## Set task
Start with the line that contains "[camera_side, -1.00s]" and end with the line that contains "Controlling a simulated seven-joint"; retype those lines and the ones between them exactly, without any pictures.

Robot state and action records
═══
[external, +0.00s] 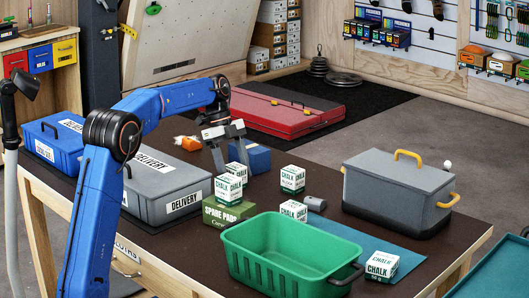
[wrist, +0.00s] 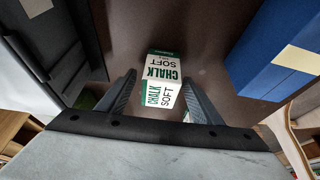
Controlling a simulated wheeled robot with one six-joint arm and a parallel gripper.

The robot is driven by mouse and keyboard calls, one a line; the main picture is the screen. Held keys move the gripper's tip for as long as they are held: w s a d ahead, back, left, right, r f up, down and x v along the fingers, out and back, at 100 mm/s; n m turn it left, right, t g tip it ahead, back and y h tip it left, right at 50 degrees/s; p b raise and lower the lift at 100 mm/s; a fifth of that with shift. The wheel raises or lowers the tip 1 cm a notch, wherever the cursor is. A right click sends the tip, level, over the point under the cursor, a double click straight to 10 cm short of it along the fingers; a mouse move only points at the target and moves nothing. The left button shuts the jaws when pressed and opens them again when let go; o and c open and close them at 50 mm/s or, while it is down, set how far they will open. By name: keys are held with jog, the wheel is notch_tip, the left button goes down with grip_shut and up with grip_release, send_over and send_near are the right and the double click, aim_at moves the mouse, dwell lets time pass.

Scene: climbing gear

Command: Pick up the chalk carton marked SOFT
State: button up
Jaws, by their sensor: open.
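In the wrist view a white and green chalk carton (wrist: 163,72) reads CHALK SOFT on two faces. It is ahead of my open gripper (wrist: 159,84), between the lines of the two fingers, with nothing gripped. In the external view my gripper (external: 229,157) points down over the table, just above a chalk carton (external: 238,170) that seems to be the same one. A second carton (external: 228,189) on a green spare pads box partly hides it. More chalk cartons stand at the middle (external: 292,179), behind the green basket (external: 293,210) and at front right (external: 381,266).
A grey delivery case (external: 165,185) is left of my gripper; a blue box (external: 257,158) is close on its right. The green basket (external: 255,262), a blue mat (external: 405,262) and a grey lidded crate (external: 390,195) fill the right side. Bare table lies around the middle cartons.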

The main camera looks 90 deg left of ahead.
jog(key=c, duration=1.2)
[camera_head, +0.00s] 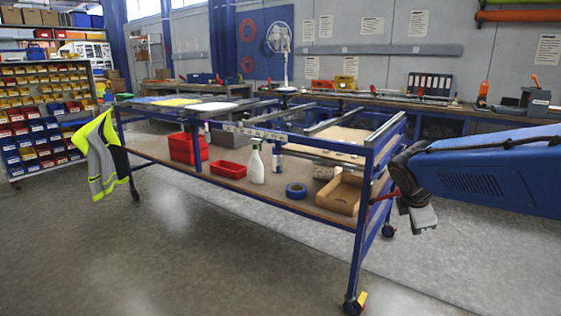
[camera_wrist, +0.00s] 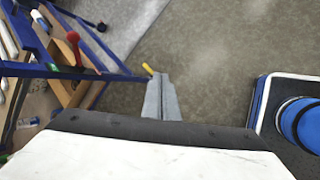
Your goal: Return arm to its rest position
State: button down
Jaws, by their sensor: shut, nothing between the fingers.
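My arm comes in from the right edge in the head view, with its blue link raised beside the trolley. My gripper (camera_head: 422,222) hangs at the arm's end, just right of the blue trolley's right end and apart from its frame. In the wrist view, my gripper's two grey fingers (camera_wrist: 162,98) lie together with nothing between them, above bare floor. The blue trolley (camera_head: 362,225) also shows in the wrist view (camera_wrist: 75,72), left of the fingers. A yellow flat piece (camera_head: 176,102) and a white one (camera_head: 212,106) lie on its far left top.
The trolley's lower shelf holds a red bin (camera_head: 188,148), a spray bottle (camera_head: 256,165), blue tape (camera_head: 296,190) and a cardboard box (camera_head: 340,193). A hi-vis vest (camera_head: 105,155) hangs at its left end. A workbench (camera_head: 440,104) stands behind. The front floor is clear.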

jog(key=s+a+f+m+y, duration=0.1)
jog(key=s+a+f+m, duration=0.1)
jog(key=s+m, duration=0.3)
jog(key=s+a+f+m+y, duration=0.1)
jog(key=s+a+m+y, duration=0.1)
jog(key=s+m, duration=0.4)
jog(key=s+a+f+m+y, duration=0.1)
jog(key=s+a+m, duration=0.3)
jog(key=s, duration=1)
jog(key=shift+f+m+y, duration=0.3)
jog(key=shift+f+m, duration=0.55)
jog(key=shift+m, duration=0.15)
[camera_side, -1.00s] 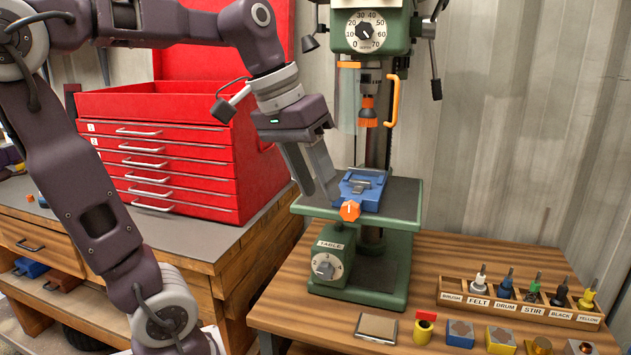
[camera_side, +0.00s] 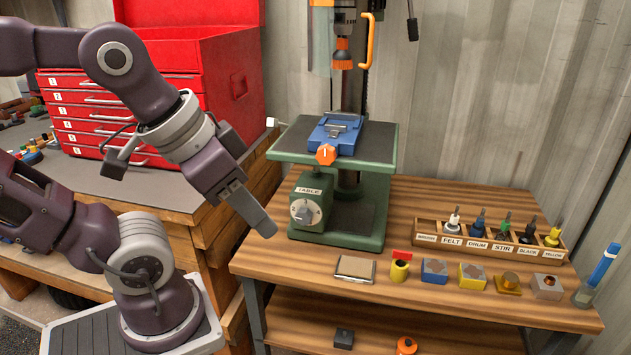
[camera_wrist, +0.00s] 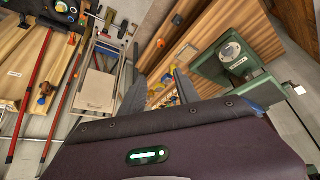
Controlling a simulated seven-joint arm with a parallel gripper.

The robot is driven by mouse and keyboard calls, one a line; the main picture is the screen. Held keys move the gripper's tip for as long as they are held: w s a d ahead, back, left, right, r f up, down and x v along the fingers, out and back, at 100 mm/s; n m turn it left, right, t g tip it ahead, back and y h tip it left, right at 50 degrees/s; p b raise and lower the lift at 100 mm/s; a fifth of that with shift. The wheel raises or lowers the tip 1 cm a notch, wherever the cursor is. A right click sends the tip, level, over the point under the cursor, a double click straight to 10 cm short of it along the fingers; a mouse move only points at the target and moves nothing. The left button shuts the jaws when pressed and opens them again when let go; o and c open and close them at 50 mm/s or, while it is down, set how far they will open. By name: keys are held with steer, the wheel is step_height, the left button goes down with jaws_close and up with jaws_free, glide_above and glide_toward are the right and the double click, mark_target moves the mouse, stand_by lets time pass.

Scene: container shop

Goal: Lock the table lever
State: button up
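The green drill press table (camera_side: 376,142) holds a blue vise (camera_side: 335,134) with an orange knob (camera_side: 326,154). A small lever with a whitish end (camera_side: 272,122) sticks out from the table's left edge; I take it for the table lever, but cannot tell whether it is locked. A whitish knob at the table's edge also shows in the wrist view (camera_wrist: 300,90). My gripper (camera_side: 262,222) hangs left of the press, below table height and clear of the lever. In the wrist view its two fingers (camera_wrist: 160,92) stand apart with nothing between them.
The dial box marked TABLE (camera_side: 305,205) stands on the press base, right of my gripper. A bit rack (camera_side: 490,243) and several small blocks occupy the bench's right and front. A red tool chest (camera_side: 160,80) stands behind my arm.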

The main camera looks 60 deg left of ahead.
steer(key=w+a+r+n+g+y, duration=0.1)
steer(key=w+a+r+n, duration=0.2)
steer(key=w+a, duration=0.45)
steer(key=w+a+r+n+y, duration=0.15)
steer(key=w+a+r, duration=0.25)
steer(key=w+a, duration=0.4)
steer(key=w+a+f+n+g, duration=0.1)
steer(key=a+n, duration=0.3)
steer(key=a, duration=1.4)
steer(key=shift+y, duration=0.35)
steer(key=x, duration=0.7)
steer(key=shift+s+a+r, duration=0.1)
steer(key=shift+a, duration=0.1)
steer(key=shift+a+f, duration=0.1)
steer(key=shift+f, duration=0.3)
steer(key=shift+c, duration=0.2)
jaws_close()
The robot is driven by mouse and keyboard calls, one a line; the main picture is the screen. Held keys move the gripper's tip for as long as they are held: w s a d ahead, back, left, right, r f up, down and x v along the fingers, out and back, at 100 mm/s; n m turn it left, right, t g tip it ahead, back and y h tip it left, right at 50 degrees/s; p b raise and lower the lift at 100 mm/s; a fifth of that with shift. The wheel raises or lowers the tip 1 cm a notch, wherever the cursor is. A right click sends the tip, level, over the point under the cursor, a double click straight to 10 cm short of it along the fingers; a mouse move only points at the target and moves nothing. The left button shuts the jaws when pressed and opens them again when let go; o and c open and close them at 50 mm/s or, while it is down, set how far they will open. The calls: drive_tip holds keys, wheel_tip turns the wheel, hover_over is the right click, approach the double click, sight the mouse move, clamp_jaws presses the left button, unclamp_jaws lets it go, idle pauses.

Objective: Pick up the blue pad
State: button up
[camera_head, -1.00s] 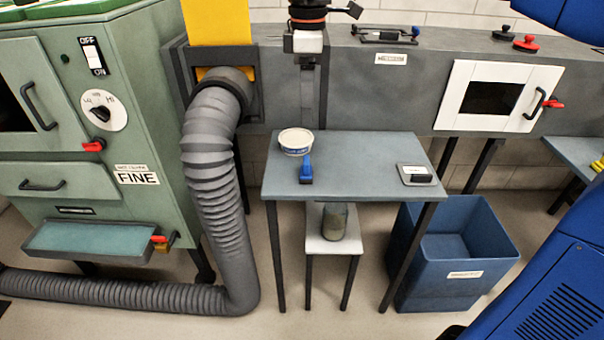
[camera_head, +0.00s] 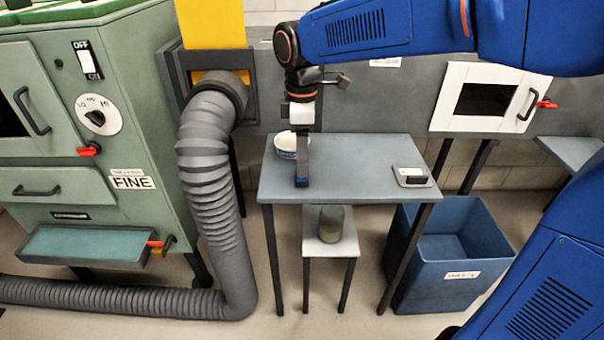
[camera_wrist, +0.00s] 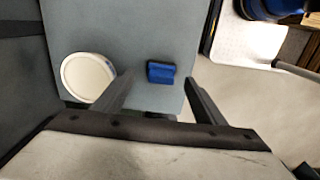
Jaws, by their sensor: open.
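The blue pad (camera_wrist: 161,72) is a small blue block lying on the grey table (camera_head: 350,190). In the wrist view it shows whole, near the table edge, between and just beyond my fingertips. My gripper (camera_wrist: 159,78) is open, one finger to each side of it, and nothing is held. In the head view my gripper (camera_head: 302,182) points straight down over the front left of the table and mostly hides the pad. I cannot tell how high the fingertips are above the tabletop.
A white tub (camera_head: 286,145) stands close behind the pad; it also shows in the wrist view (camera_wrist: 88,77), near one finger. A small plate (camera_head: 411,175) with a dark block lies at the table's right. A jar (camera_head: 331,224) stands on a low stool (camera_head: 345,243). A blue bin (camera_head: 480,248) is at right.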

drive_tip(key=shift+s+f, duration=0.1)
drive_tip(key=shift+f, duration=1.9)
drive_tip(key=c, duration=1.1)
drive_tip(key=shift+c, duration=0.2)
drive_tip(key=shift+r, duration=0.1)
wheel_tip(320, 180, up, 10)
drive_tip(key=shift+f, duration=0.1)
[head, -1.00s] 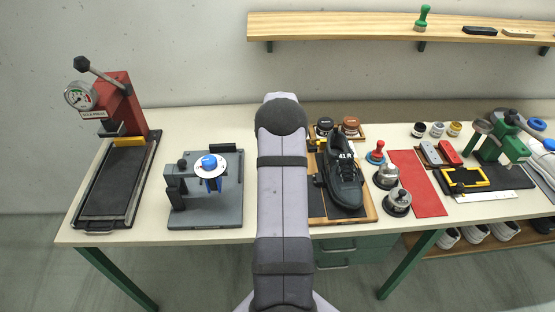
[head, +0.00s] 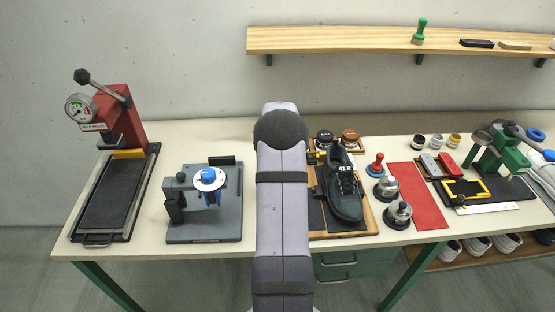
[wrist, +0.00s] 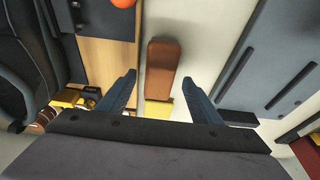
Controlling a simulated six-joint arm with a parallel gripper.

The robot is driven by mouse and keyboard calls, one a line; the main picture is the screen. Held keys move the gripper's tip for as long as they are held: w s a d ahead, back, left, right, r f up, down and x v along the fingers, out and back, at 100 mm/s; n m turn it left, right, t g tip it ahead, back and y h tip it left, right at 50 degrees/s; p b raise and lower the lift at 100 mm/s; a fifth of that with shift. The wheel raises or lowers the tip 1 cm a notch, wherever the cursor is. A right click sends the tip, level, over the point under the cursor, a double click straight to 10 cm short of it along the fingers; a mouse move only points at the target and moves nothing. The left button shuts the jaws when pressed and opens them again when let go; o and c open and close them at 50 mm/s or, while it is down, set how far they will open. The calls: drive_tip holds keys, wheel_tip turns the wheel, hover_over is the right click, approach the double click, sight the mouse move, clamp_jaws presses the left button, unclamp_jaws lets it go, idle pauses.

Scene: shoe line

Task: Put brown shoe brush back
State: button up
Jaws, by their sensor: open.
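The brown shoe brush (wrist: 163,66) shows in the wrist view, with a brown back and a yellow end (wrist: 158,110) toward my gripper. It appears to lie on the cream tabletop, between the wooden shoe board and a grey plate. My gripper (wrist: 159,80) is open, with one blue-grey finger on each side of the brush and visible gaps between. I cannot tell how high the fingers are above the table. In the head view my arm hides both the brush and the gripper.
A black shoe (head: 342,190) stands on a wooden board (head: 370,222) just right of my arm. A grey fixture (head: 205,230) with a blue knob is at the left, and a red press (head: 122,120) further left. Two brush-like blocks (head: 477,43) (head: 516,45) lie on the wall shelf (head: 345,40).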

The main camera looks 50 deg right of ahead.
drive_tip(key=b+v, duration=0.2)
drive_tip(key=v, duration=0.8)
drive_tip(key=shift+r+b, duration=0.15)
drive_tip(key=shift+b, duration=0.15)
═══
## Response below
[camera_side, -1.00s] 
[camera_side, +0.00s] 
[camera_wrist, +0.00s] 
Controlling a simulated seven-joint arm with a parallel gripper.

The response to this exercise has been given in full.